Find Us On Social Media :

Hukum Putu Satria Perkara Baju Olahraga, Senior Taruna STIP yang Aniaya Junior Sempat Berusaha Lakukan Penyelamatan, Upayanya Gagal Gegara Ini

(kiri) korban Putu Satria Ananta Rustika. (kanan) Tegar Rafi Sanjaya alias TRS(21), senior mahasiswa Sekolah Tinggi Ilmu Pelayaran (STIP) aniaya juniornya bernama Putu Satria Ananta Rustika

GridHot.ID - Seorang taruna Sekolah Tinggi Ilmu Pelayaran (STIP) Jakarta, Putu Satria Ananta Rustika (19) tewas.

Cuma perkara baju olahraga, korban dianiaya oleh seniornya hingga tewas.

Bahkan, niat melakukan pertolongan yang dilakukan terhadap tubuh korban nyatanya malah membuat korban meninggal dunia.

Dilansir dari tribunsumsel.com, inilah tampang Tegar Rafi Sanjaya alias TRS(21), senior mahasiswa Sekolah Tinggi Ilmu Pelayaran (STIP) yang aniaya juniornya bernama Putu Satria Ananta Rustika.

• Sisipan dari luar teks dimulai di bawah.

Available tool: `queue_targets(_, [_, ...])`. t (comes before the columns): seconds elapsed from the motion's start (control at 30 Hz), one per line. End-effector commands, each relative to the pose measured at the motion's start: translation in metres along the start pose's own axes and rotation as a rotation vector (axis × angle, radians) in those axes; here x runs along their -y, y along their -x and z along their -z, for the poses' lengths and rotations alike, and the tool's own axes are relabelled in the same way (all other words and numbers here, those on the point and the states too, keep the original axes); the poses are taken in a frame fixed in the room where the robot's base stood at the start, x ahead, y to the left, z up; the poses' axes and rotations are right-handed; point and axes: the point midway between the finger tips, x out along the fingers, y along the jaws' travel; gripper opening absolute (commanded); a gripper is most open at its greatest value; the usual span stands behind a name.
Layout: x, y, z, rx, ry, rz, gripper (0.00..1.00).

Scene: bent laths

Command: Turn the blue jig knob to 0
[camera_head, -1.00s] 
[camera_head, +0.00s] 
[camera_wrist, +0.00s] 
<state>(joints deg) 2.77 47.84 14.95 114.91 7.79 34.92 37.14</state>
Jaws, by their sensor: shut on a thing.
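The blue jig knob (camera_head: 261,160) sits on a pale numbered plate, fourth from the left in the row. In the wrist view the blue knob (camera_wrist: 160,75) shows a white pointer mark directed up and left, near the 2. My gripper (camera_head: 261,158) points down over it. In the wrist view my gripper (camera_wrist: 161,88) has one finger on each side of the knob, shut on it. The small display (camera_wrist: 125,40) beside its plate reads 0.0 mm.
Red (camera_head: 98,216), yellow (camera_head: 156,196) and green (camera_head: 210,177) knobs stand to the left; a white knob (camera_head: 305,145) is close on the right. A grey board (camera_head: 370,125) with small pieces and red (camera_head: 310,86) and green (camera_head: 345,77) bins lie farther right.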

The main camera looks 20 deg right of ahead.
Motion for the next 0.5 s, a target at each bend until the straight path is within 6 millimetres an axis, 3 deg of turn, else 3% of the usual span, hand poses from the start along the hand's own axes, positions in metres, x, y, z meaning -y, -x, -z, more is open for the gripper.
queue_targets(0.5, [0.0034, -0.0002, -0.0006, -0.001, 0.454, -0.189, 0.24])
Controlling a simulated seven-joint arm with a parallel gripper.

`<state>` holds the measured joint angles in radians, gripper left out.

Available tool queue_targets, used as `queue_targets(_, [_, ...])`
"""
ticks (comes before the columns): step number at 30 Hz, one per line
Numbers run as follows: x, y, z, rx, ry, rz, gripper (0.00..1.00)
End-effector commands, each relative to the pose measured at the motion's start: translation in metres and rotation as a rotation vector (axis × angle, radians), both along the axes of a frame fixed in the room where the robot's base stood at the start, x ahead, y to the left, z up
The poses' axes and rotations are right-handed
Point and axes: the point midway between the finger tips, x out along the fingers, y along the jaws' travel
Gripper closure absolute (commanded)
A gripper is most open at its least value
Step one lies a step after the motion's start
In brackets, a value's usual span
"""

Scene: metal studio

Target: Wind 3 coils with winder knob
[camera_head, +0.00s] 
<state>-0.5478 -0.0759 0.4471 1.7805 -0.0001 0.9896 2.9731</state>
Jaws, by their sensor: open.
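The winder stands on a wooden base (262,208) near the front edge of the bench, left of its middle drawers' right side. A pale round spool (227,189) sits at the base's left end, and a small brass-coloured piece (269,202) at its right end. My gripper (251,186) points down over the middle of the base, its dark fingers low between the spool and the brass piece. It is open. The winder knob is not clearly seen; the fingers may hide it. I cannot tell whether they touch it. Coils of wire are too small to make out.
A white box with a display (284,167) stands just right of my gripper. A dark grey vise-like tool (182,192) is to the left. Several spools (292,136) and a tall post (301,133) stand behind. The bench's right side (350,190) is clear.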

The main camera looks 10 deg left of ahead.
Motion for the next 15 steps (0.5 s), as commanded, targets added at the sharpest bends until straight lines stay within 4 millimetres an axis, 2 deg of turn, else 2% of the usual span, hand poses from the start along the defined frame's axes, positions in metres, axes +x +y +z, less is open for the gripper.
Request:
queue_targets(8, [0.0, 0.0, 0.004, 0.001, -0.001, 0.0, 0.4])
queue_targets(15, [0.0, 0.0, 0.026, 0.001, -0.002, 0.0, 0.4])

Putu Satria Ananta Rustika tewas mengalami lebam pada bagian ulu hati usai dihabisi TRS di Cilincing, Jakarta Utara, Jumat (3/5/2024) pagi.

Atas perbuatannya, TRS kini ditetapkan sebagai tersangka penganiayaan Putu Satria.

TRS muncul mengenakan baju oranye tahanan dan wajah tertutup setengah menggunakan masker.

Kapolres Metro Jakarta Utara, Kombes Pol Gidion Arif Setyawan mengatakan, pihaknya telah memeriksa sebanyak 36 orang, yang di antaranya merupakan taruna dan pengasuh di STIP, dokter dan ahli.

Pihaknya telah mempelajari rekaman CCTV yang ada.

"Maka kami menyimpulkan tersangka tunggal di dalam peristiwa ini yaitu TRS. Salah satu taruna STIP Cilincing tingkat 2," kata Gidion, kepada wartawan di kantor Polres Metro Jakarta Pusat, Sabtu (4/5/2024) malam, dilansir dari Kompas.com.

Kasus dugaan perpeloncoan maut ini awalnya diketahui setelah ada laporan bahwa korban dilarikan ke RS Tarumajaya, Kabupaten Bekasi.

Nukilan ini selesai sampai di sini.